= Instructions for the task =
Retype precisely the section of the data that starts at the line containing "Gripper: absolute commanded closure" and runs to its final line, ends included.

[Available data start]

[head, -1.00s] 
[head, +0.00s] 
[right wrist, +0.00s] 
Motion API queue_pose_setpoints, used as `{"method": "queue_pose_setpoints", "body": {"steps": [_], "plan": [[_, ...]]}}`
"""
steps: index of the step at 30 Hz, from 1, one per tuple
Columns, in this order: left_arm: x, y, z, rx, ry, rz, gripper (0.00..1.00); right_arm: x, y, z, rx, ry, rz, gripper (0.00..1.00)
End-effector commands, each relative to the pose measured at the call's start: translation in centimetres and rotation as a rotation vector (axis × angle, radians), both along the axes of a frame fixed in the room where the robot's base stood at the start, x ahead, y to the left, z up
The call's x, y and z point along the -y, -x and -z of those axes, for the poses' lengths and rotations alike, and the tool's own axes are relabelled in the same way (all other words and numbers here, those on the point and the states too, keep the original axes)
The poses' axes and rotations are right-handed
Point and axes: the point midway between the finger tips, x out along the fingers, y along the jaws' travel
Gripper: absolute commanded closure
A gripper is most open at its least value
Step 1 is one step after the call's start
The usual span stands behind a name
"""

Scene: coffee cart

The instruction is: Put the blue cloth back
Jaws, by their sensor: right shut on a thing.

[Available data end]

= Response below =
Gripper: absolute commanded closure
A gripper is most open at its least value
Step 1 is one step after the call's start
The usual span stands behind a name
"""

Scene: coffee cart

The instruction is: Put the blue cloth back
Jaws, by their sensor: right shut on a thing.

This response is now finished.